Right now, seeking an apology for sitting silent over Afzal Guru’s hanging is the top priority. Rumours even see power tariff being reduced! There are reports that the government is working overtime to open a number of old cases against at least nine PDP lawmakers.
But will these ‘corrective measures’ undo the losses. It is too early to say. But a general impression is that it has opened a Pandora’s box. The common refrain on facebook and twitter is: If SMS ban was in the interest of administration and was attributed to Home Ministry in Delhi, how it suddenly became so vital for the administration and how it was done at the state level? “To be honest,” says Bashir Ahmad, an avid Whatsapp user, “his revocation of the ban has revived the debate that we had forgotten.”
Ignoring the ‘ridicule’ that these measures are attracting, Omar seems to be in hurry to do everything in rest of his term that he could not in more than five years. It is demolishing the logic that was given for the initiatives which are withdrawn now.
It remains to be seen, how a brief spell of ‘good governance’ will be translated into a political victory. But what is NCs challenger doing to consolidate its gains. There is no clear, well defined strategy that is public but indications suggest a method in madness.
For the party that is representing Kashmir totally in Lok Sabha for the first time, major challenge is how to make them visible in a crowd of 543. Barring a few brief spells including the one that gave Omar a chance to catch the eye of mighty, history suggests that they were noticed when members needed a count.
To ensure they exist, are visible and contribute, party sources said a full-team has been given to them for raising the issues of vital public importance in Kashmir. Party leadership has literally taken the new parliamentarians to a virtual classroom to help them understand the possibility of working in the biggest democratic institution and the expectations the party has from them.
Secondly, the party will consistently insist that assembly elections need to be fair. This, they have started saying, is vital for restoring the credibility of the institution and process of democracy. Last week when Tariq Hameed Karra said Delhi must “take tangible measures to address the trust deficit”, he actually was saying this.
Thirdly, party sources said they have not and will not hang the boots. “We are trying to maintain the contact with the masses,” Naeem Akhtar, lawmaker and party spokesman said. To keep the pot boiling the party is sending its MPs back to their constituencies after they return from Delhi, later next week. This time, not for campaigning: just to thank people! Ms Mufti actually had one major meeting in Islamabad last week.
Fourthly, PDP is working to introduce the high-end campaigning that mainland India witnessed in the Lok Sabha polls. “Trust me, it will be something very different from the ways we have been reaching out to the voters,” a party activist associated with the exercise said.
While publicly, the party is projecting its improvement as a major victory, deep inside there is a lurking frustration “We can not be complacent because we know we have certain weak belts. We are not satisfied with what we got in Srinagar,” admitted one senior member on the condition that he stays anonymous. “We did not get what we invested in Jammu and we are very apprehensive over the polarization that the region witnessed.”

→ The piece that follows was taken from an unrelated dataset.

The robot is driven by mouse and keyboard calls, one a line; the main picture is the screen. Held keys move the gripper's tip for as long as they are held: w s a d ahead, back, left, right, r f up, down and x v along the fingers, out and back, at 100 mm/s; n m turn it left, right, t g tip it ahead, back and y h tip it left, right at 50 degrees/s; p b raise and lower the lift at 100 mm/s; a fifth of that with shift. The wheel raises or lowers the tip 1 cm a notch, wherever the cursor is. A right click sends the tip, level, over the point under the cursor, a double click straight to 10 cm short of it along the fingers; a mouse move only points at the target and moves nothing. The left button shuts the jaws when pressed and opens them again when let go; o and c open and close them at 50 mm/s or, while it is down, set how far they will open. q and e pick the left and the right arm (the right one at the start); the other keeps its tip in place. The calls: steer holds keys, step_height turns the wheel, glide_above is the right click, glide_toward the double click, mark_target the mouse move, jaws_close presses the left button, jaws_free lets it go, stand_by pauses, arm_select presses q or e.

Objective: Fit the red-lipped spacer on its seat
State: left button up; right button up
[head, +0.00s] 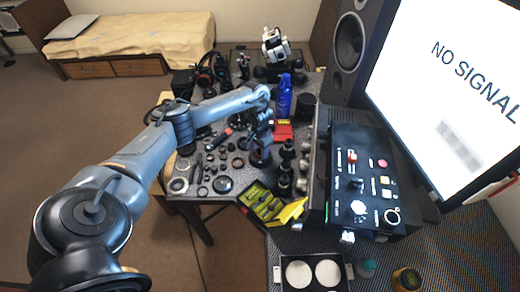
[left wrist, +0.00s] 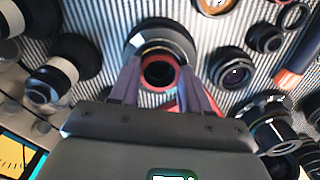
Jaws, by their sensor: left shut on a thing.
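The red-lipped spacer (left wrist: 158,87) is a dark ring with a red rim, seen in the left wrist view between my left gripper's fingertips. My left gripper (left wrist: 158,72) is shut on it, one finger on each side. A wide dark lens part with a pale metal ring (left wrist: 160,36) lies right behind the spacer in that view. I cannot tell whether the spacer touches it or hangs above it. In the head view my left gripper (head: 260,152) is over the right part of the table, and the spacer is too small to make out. My right gripper is not in view.
Several loose lens parts lie on the striped mat left of the gripper, including a black ring (head: 222,185). Dark lens barrels (head: 286,170) stand close on its right. A yellow-black tray (head: 262,203) lies in front, a blue bottle (head: 284,96) behind. A control box (head: 362,185) stands right.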

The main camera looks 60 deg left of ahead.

The party member said their emphasis is on three fronts: vote share, seats and good will. “From Jammu, if we do not have many seats and lot of vote share, we still require an acceptance, a goodwill which is must for governing the state,” he asserted.
One thing that the Greens and the Reds will be fighting this season is the mantra of development. In last five years, J&K state has invested something around Rs 50,000 crore on development alone. During the Lok Sabha campaigning, Omar has been telling people that he is deliberately skipping the development part of his story which he will be revealing during assembly elections. NC is in the process of creating its developmental activity map.

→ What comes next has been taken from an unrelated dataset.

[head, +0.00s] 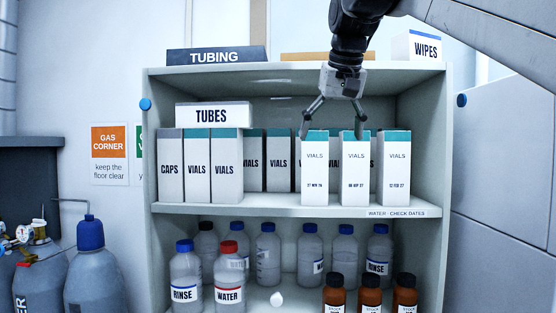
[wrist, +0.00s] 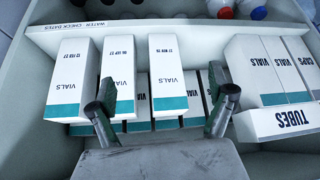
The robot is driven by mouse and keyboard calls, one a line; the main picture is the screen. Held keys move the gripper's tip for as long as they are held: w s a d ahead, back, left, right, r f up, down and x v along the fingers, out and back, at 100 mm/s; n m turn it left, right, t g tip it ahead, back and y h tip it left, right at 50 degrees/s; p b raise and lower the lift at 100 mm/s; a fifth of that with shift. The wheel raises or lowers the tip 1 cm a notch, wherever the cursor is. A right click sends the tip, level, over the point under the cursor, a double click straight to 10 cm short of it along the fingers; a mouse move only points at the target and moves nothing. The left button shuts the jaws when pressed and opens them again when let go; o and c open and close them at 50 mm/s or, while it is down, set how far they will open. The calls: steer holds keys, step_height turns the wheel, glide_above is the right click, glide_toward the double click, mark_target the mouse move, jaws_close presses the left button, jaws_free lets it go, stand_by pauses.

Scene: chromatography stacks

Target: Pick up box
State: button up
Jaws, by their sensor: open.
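Three white vials boxes with teal tops and small date labels stand at the front right of the upper shelf. They are the left box (head: 315,180), the middle box (head: 355,180) and the right box (head: 397,175). The wrist view shows them flipped: left box (wrist: 168,70), middle box (wrist: 119,65), right box (wrist: 70,75). My gripper (head: 332,130) is open and empty at the height of the box tops. One finger is by the left box's outer edge, the other overlaps the middle box's top. The wrist view also shows my gripper's spread fingers (wrist: 162,85).
More vials boxes (head: 278,160) stand behind. At left, a flat TUBES box (head: 213,115) lies on CAPS and VIALS boxes (head: 197,170). The shelf board (head: 290,207) has a front label. Bottles (head: 186,275) fill the lower shelf. The cabinet top edge (head: 230,69) is close above.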

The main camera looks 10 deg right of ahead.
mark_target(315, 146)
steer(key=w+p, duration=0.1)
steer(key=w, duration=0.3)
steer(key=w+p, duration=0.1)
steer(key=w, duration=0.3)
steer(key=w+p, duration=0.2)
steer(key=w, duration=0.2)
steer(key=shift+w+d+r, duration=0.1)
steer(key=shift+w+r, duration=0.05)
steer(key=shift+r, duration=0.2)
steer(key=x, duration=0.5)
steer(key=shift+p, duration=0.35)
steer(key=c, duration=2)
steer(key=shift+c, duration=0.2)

Though PDP is highly unlikely to counter Omar’s developmental contributions, the party, however, has drafted in detail the flaws. They are planning an emphasis on political corruption, alleged institutional failure and policy flaws, this season.

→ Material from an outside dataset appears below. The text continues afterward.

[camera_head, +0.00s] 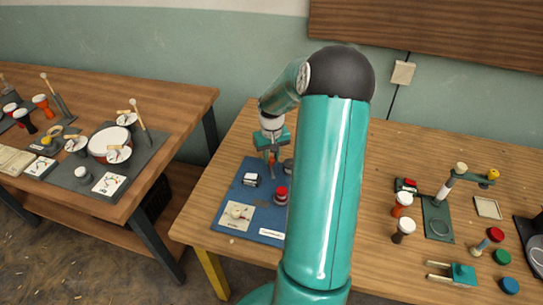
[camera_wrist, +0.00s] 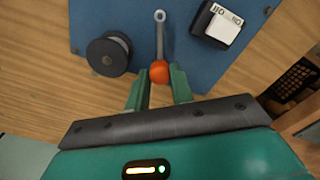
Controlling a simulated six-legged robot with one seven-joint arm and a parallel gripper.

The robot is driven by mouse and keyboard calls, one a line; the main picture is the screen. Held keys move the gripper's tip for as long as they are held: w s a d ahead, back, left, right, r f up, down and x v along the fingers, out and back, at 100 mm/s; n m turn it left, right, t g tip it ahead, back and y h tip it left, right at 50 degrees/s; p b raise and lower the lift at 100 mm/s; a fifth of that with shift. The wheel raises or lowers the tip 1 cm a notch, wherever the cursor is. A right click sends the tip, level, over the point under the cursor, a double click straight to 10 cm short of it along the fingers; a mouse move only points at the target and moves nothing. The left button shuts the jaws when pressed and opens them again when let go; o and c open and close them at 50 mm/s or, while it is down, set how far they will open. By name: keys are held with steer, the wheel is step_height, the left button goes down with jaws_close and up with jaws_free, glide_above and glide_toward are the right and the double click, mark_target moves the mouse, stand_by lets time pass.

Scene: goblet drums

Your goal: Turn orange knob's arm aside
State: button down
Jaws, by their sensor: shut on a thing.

But it all depends on how Congress behaves in coming days and what Election Commission thinks. There are four other states slated to have assembly elections this year and there is a possibility of early polls, apparently much earlier than parties believe.
On continuation of the government, Congress is on the same page that NC has written. But party leadership within the state is under pressure that there should not be a pre-poll alliance. This is despite the fact that both parties understand that fighting PDP separately can be more problematic. There are chances that Congress may checkmate ‘fast-going’ Omar at a point that suits it politically and bids a good bye.
Various party leaders have suggested the party leadership that instead of reversing what the coalition has done in last five-and-a-half years, the party must announce candidates for the assembly constituencies so that the individuals start working. “It becomes a crisis when the mandates are announced at the last moment,” a party leader said on the condition of anonymity. “Since there are various individuals keen to get party mandate when one is chosen at the last moment, it triggers a backlash. If the mandates are announced right now, the individual and the party will be in a better position to manage the mess.”
This, they argue, will prevent a crisis that happened in anticipation of the Lok Sabha polls. Omar Abdullah had indicated the leadership that they should start identifying the candidates for three seats. He, according to party sources, was keen not to repeat either of the three candidates including Dr Farooq Abdullah. But Omar was surprised when Dr Farooq Abdullah announced in Hazratbal that the party will be repeating the incumbent candidates. That killed the initiative.
The party leadership has also been advised to oblige the Congress which is desperate to fight the assembly elections on its own. This idea was put forth by the party leaders during Lok Sabha as well. The argument was that if Congress fields Salman Soz and Ghulam Ahmad Mir from south and north Kashmir, it will reduce the margins. But party leaders could do nothing when Omar Abdullah told the meeting that he has returned from Delhi after reaching an understanding with the Congress that the two will go together.
Kashmir politics is not different from its weather. An event can wash everything and trigger a new chapter. Everybody, these days, is keeping the fingers crossed. So let us wait.
This copy is slightly modified version of what appeared in the print edition on Saturday.